Leontief Prize recognizes work on economic implications of climate change

GDAE will award its 2015 Leontief Prize for Advancing the Frontiers of Economic Thought to Duncan Foley and Lance Taylor. This year’s award, titled “Macroeconomics in the Age of Climate Change,” recognizes the contributions that these researchers have made to our understanding of the relationships between environmental quality and the macroeconomy.
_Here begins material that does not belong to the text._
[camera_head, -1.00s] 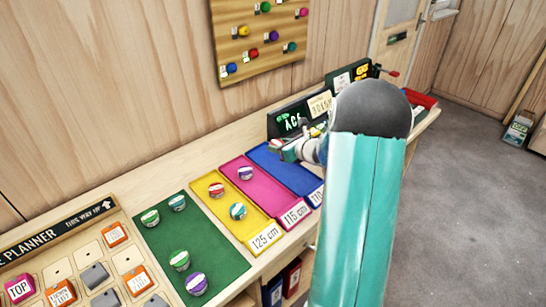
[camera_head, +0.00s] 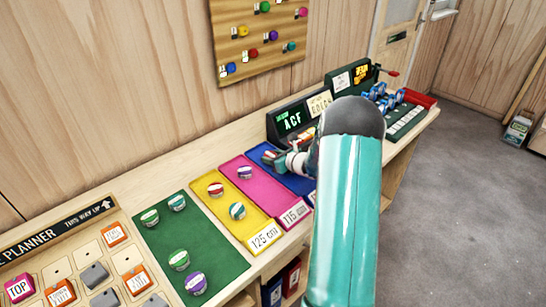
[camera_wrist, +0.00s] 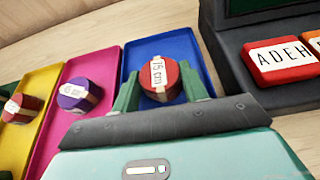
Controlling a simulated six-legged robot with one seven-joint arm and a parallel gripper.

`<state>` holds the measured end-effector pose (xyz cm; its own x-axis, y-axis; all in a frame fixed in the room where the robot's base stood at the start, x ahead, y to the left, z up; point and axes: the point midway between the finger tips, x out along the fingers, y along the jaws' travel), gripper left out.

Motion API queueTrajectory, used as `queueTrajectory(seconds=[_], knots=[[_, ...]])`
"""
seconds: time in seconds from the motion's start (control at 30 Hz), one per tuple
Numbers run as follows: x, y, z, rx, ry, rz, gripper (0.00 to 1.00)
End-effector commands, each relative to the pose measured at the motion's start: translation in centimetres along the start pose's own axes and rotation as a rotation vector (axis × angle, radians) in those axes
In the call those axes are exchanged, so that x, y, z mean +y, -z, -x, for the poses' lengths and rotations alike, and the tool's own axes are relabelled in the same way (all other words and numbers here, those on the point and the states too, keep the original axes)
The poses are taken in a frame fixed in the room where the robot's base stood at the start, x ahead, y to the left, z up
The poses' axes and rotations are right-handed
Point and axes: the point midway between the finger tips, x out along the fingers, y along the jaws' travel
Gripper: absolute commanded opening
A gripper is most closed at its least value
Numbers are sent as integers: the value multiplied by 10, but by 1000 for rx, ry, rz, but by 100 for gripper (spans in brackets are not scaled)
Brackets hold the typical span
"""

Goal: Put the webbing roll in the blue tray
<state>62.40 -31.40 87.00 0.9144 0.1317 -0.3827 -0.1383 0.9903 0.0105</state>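The webbing roll (camera_wrist: 160,82) is red with a pale band marked "75 cm". In the wrist view it sits between the two green fingers of my gripper (camera_wrist: 160,92), which appear to press its sides. The blue tray (camera_wrist: 137,60) lies around and beneath the roll in that view. In the head view my gripper (camera_head: 272,158) is over the far part of the blue tray (camera_head: 300,182). My arm hides part of this tray. I cannot tell whether the roll touches the tray floor.
Left of the blue tray lie a pink tray (camera_head: 262,193) with one roll, a yellow tray (camera_head: 222,213) with two, and a green mat (camera_head: 215,250) with several. A dark display stand (camera_head: 287,120) rises close behind the blue tray.

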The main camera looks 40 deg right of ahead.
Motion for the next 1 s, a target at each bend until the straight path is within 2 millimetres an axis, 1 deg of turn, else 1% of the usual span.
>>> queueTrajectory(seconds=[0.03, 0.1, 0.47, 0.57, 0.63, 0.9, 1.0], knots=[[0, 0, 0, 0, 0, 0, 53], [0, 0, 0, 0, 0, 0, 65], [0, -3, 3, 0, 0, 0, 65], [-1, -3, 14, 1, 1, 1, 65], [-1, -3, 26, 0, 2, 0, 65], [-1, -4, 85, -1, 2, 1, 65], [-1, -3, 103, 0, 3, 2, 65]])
“Our Institute’s work has been much influenced, and has greatly benefited, by the ways in which Dr. Foley and Dr. Taylor have crossed the boundaries between economics and other disciplines to produce the kind of rigorous analytical work that the Leontief Prize was created to recognize,” said GDAE Co-Director Neva Goodwin. “Dr. Taylor’s research has integrated relevant social relations into macroeconomic models and is of critical importance for understanding the present and future environmental realities and challenges. Dr. Foley’s unique approach to combining research on political economy with advances in statistics and a broad grasp of the relevant data has produced a deeper appreciation of the policy consequences of economists’ choices in theories and models.”
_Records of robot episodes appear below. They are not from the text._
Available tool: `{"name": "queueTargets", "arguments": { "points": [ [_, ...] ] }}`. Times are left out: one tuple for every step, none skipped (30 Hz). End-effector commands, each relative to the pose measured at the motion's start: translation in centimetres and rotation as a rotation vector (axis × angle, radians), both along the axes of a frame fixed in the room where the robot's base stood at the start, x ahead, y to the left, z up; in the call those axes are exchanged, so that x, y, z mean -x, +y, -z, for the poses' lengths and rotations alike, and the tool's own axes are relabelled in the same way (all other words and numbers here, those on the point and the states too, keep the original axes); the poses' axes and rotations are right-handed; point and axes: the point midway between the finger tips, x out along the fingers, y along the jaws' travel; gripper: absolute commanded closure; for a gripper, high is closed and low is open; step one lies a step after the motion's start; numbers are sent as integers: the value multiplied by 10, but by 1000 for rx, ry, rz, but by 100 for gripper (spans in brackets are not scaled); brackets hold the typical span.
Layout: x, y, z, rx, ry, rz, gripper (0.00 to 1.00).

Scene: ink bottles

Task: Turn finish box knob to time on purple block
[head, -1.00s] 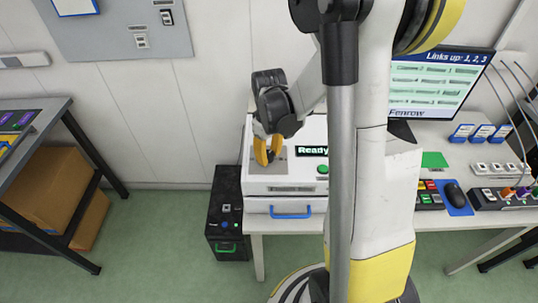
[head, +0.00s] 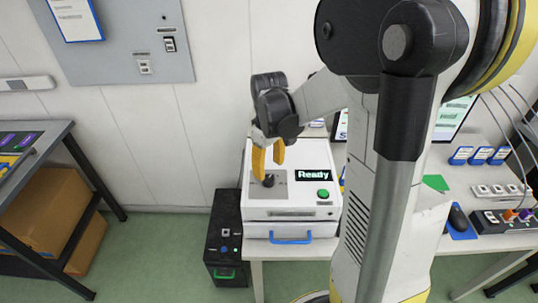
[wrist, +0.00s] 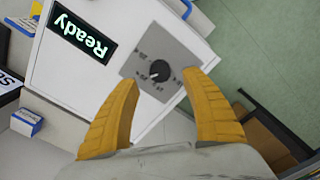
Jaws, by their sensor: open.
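The white finish box (head: 291,207) stands on the left end of the table, with a lit "Ready" screen (head: 314,175), a green button (head: 323,193) and a blue drawer handle (head: 291,238). Its black knob (head: 268,181) sits on a grey plate; the wrist view shows the knob (wrist: 160,70) and its light pointer mark. My gripper (head: 268,160) is open, with yellow fingers above the knob, apart from it. In the wrist view the knob lies beyond and between the fingertips. Purple blocks (head: 27,139) lie on the dark left bench; their writing is too small to read.
Cardboard boxes (head: 45,212) sit under the left bench.

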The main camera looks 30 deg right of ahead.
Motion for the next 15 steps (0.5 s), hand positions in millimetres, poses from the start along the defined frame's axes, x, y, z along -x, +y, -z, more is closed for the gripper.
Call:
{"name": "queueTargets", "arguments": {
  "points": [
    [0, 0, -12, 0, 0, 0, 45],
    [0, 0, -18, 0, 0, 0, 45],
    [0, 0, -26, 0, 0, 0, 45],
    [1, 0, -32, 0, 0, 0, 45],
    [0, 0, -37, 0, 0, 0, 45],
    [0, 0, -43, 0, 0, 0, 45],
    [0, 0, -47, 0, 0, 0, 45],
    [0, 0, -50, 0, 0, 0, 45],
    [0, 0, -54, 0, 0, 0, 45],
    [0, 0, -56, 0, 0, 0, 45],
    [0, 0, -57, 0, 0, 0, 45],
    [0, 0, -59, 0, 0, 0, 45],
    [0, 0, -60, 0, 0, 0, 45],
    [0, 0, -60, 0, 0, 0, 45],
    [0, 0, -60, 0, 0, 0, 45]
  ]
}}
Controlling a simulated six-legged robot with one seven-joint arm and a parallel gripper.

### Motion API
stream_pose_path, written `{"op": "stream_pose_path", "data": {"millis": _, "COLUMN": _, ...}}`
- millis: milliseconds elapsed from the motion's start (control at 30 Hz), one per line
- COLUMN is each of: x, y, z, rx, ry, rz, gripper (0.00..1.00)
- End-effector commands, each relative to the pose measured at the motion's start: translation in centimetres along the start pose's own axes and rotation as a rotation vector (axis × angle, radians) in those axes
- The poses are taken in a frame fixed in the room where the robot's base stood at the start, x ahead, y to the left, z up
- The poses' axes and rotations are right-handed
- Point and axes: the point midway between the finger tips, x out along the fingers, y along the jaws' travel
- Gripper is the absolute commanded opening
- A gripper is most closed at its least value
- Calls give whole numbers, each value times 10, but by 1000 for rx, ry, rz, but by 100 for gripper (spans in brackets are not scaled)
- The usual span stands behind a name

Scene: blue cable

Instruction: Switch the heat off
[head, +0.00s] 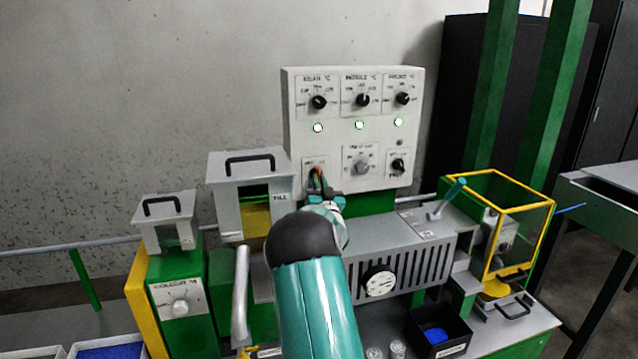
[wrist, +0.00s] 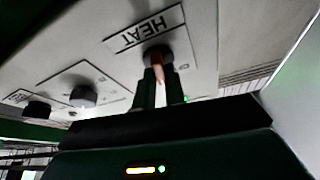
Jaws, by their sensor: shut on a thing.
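The heat knob (wrist: 157,55) is a dark round knob with an orange handle, under a label reading HEAT, upside down in the wrist view. I cannot make out the knob's exact setting.
A grey knob (head: 361,167) and a black knob (head: 398,165) sit to the right on the same panel. Three black dials are along its top, above lit lamps (head: 359,125). A grey hopper (head: 250,170) stands close at left, and a yellow-framed guard (head: 520,195) at right.

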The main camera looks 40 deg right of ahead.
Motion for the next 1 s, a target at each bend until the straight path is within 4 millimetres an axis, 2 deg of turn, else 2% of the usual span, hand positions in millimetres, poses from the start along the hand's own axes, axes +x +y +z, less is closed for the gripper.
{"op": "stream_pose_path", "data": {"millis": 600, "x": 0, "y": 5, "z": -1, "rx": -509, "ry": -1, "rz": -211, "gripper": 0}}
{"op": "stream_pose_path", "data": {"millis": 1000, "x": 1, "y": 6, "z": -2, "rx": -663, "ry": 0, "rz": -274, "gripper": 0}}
The ceremony and lectures by the awardees will take place in the spring of 2015 at Tufts University; further details will be forthcoming.

2015 Awardees

Duncan Foley, 2015 Leontief Prize WinnerDr. Duncan Foley is the Leo Model Professor of Economics at the New School for Social Research. An extraordinarily productive economist, he has made seminal contributions to a wide range of topics, such as economic theory, statistical reasoning, Marxian value theory, and problems of social coordination. Recent research includes work on the economics of global warming, economics and thermodynamics, complexity theory and Classical political economy (Unholy Trinity: Labor, Capital, and Land in the New Economy, 2003). In 2006, he published Adam’s Fallacy: A Guide to Economic Theology, which discusses the history of political economy and economics. Dr. Foley graduated from Swarthmore College with a B.A. in Mathematics in 1964 and received a Ph.D. in Economics from Yale University in 1966.
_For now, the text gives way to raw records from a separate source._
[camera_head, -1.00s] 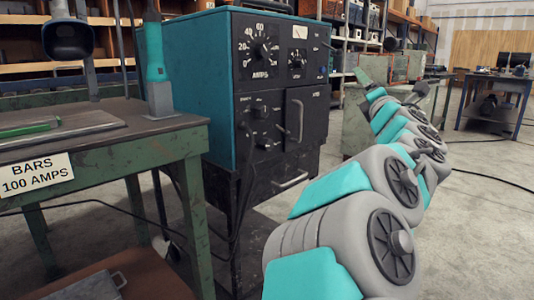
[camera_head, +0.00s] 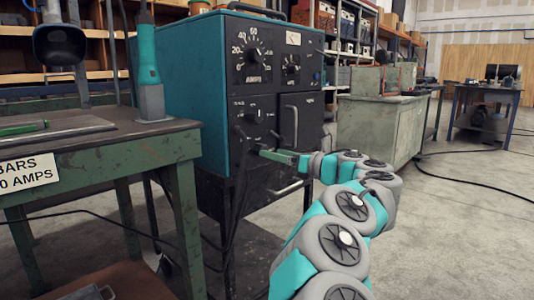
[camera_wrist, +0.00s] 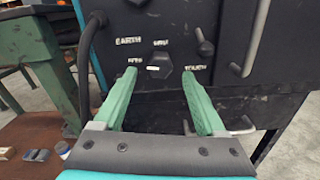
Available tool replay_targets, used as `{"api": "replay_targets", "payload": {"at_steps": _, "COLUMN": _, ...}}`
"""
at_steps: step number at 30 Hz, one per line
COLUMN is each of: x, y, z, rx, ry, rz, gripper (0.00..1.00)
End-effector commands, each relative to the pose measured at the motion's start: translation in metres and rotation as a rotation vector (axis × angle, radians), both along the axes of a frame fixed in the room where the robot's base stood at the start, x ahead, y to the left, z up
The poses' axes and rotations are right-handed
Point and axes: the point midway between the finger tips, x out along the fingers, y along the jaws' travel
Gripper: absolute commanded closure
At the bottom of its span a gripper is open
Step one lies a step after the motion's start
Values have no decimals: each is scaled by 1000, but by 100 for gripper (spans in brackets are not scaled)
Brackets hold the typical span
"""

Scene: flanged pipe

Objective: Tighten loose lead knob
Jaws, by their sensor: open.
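A teal and black welding machine (camera_head: 185,70) has dials, knobs and handles on its front panel. In the wrist view, a dark hexagonal knob (camera_wrist: 158,66) with a white mark sits below a label reading EARTH. My gripper (camera_wrist: 161,73) is open, with one green finger to the left of this knob and the other to the right. I cannot tell how far the fingertips are from the panel. A black lead (camera_wrist: 85,55) runs down from the panel to the left of the fingers. In the head view my gripper (camera_head: 263,153) is at the lower panel.
A green workbench (camera_head: 120,150) with a BARS sign stands left. A grey-green cabinet (camera_head: 378,130) stands at the right behind my arm. Open floor lies at right.

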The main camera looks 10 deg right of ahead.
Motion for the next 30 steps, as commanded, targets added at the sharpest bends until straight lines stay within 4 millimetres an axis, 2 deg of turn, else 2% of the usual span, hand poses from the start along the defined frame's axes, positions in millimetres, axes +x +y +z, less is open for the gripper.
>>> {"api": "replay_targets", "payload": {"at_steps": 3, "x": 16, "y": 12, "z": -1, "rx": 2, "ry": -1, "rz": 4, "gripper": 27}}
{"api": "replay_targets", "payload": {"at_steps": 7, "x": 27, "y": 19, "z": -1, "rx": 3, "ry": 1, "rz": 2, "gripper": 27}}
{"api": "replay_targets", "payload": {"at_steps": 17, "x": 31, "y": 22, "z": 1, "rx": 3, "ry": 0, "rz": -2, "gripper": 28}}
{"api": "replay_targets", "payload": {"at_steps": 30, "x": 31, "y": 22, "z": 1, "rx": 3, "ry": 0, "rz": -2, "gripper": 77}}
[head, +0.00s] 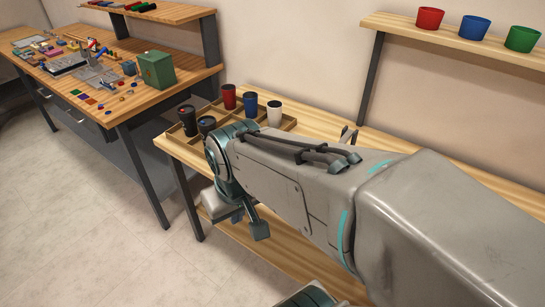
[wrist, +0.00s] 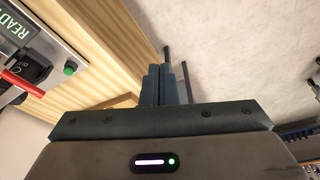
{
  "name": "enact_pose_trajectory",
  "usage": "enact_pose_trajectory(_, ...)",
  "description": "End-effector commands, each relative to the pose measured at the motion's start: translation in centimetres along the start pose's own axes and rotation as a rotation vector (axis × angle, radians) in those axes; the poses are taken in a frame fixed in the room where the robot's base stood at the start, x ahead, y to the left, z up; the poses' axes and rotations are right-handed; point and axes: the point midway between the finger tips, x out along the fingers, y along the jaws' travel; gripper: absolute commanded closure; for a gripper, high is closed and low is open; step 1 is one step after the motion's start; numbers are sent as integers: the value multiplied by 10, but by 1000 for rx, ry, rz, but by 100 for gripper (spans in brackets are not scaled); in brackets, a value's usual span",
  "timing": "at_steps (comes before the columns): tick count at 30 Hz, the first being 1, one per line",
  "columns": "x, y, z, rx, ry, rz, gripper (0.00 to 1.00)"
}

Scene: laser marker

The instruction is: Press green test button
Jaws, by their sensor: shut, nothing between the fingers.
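The green test button (wrist: 69,68) is a small round green knob on a light grey panel (wrist: 75,93) at the left of the wrist view. My gripper (wrist: 160,70) is in the middle of that view, its dark fingers together with nothing between them. The button lies to the left of the fingertips, and a clear gap shows between them. A display reading READY (wrist: 14,28) and a red-and-black control (wrist: 22,80) are on the same device. In the head view my arm covers much of the bench, and I cannot make out the button or device there.
In the head view, a divided wooden tray (head: 172,145) holds several cups on the bench. A shelf (head: 445,40) with red, blue and green cups stands above. A second cluttered bench (head: 150,93) is at the left. Bare floor (head: 75,210) lies in front.

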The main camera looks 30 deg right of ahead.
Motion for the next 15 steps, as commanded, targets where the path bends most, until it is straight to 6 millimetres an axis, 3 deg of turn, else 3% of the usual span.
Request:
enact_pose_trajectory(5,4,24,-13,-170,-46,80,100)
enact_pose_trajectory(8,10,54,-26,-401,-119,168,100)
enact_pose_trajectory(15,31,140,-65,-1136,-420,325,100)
Lance Taylor, 2015 Leontief WinnerDr. Lance Taylor is the Emeritus Professor of Economics at the New School for Social Research and the former Arnhold Professor of International Cooperation and Development. He received a Ph.D. in economics from Harvard University in 1968. He has been a Professor in the economics departments of Harvard and the Massachusetts Institute of Technology, as well as a Visiting Professor at the University of Minnesota, the Universidade da Brasilia, Delhi University, and the Stockholm School of Economics. He moved to the New School in 1993. Dr. Taylor has published widely in the areas of macroeconomics, development economics, and economic theory. His most recent book Maynard’s Revenge: The Collapse of Free Market Macroeconomics. He has served as a visiting scholar or policy advisor in over 25 countries, including Chile, Brazil, Mexico, Nicaragua, Cuba, Russia, Egypt, Tanzania, Zimbabwe, South Africa, Pakistan, India, and Thailand.

About the Leontief Prize

GDAE inaugurated its economics award in 2000 in memory of Nobel Prize-winning economist and GDAE advisory board member Wassily Leontief. The Leontief Prize recognizes economists whose work, like that of the institute and Leontief himself, combines theoretical and empirical research to promote a more comprehensive understanding of social and environmental processes.

The inaugural prizes were awarded in 2000 to John Kenneth Galbraith and Nobel Prize winner Amartya Sen. Since then, GDAE has awarded the Leontief Prize to Paul Streeten, Herman Daly, Alice Amsden, Dani Rodrik, Nancy Folbre, Robert Frank, Richard Nelson, Ha-Joon Chang, Samuel Bowles, Juliet Schor, Jomo Kwame Sundaram, Stephen DeCanio, José Antonio Ocampo, Robert Wade, Bina Agarwal, Daniel Kahneman, Nicholas Stern, Martin Weitzman, C. Peter Timmer, Michael Lipton, Albert O. Hirschman (posthumous), Frances Stewart, Angus Deaton, and James K. Galbraith.